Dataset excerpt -
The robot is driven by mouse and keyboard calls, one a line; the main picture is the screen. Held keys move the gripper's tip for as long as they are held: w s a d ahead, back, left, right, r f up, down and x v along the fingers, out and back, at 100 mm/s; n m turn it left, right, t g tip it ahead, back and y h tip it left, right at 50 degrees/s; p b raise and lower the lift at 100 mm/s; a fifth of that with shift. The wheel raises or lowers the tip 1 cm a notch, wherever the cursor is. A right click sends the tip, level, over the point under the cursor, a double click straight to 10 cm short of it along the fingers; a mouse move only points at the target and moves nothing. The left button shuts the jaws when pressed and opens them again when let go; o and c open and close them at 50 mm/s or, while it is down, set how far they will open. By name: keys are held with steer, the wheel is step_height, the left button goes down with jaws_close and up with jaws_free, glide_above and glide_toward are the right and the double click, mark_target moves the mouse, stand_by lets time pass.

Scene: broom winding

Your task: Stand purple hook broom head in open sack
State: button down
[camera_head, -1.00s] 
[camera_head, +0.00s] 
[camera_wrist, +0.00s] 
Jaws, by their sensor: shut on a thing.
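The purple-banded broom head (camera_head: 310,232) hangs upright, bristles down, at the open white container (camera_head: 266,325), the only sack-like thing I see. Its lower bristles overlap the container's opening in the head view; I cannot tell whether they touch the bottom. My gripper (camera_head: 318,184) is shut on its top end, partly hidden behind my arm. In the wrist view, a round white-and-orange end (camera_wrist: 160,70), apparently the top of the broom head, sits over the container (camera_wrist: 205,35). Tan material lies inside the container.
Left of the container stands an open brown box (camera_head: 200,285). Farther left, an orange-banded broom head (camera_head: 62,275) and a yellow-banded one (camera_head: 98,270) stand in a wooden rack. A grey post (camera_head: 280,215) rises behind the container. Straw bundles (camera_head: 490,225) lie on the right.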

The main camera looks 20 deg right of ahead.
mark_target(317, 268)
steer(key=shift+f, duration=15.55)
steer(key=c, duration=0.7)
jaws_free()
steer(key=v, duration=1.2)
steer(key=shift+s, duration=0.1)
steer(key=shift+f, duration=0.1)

--

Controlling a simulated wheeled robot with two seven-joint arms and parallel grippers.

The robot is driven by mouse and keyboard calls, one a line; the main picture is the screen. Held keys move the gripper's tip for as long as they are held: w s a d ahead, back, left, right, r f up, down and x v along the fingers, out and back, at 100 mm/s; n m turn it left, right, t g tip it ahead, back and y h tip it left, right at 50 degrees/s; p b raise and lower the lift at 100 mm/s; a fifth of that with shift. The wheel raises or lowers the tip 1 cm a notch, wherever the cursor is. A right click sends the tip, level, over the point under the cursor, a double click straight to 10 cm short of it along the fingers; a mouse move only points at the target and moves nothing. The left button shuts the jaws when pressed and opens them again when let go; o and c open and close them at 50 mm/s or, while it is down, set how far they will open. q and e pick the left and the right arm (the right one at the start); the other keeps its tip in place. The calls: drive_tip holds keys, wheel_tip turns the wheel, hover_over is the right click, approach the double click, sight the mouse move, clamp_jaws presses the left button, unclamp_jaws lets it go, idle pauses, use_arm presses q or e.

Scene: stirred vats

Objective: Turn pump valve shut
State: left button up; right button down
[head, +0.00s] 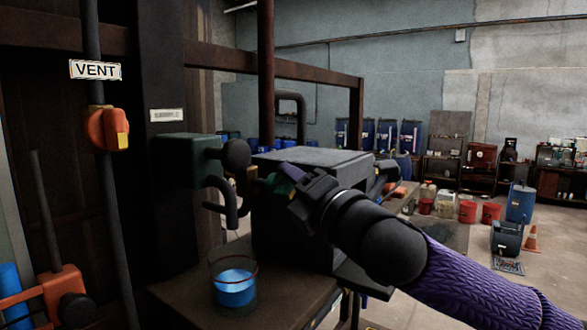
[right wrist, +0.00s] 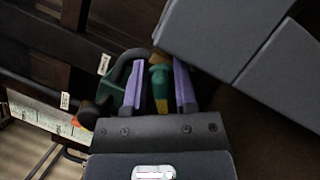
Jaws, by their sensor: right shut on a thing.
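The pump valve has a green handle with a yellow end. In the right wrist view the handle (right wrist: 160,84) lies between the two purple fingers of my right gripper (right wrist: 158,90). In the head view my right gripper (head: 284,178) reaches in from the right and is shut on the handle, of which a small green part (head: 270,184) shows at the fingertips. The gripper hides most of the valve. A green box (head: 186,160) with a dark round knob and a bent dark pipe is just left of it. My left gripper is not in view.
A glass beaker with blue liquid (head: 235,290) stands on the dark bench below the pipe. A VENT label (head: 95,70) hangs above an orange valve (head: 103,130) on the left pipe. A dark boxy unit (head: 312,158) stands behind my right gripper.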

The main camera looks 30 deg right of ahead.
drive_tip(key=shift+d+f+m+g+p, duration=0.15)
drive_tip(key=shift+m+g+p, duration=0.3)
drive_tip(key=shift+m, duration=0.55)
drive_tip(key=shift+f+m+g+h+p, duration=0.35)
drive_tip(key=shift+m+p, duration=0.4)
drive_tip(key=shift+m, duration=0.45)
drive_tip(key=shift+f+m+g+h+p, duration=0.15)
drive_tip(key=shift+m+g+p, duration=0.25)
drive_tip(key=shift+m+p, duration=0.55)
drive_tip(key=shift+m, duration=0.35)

What needs to be done -
Go through the data and gather every line that holds "State".

Task output -
State: button down
State: left button up; right button down

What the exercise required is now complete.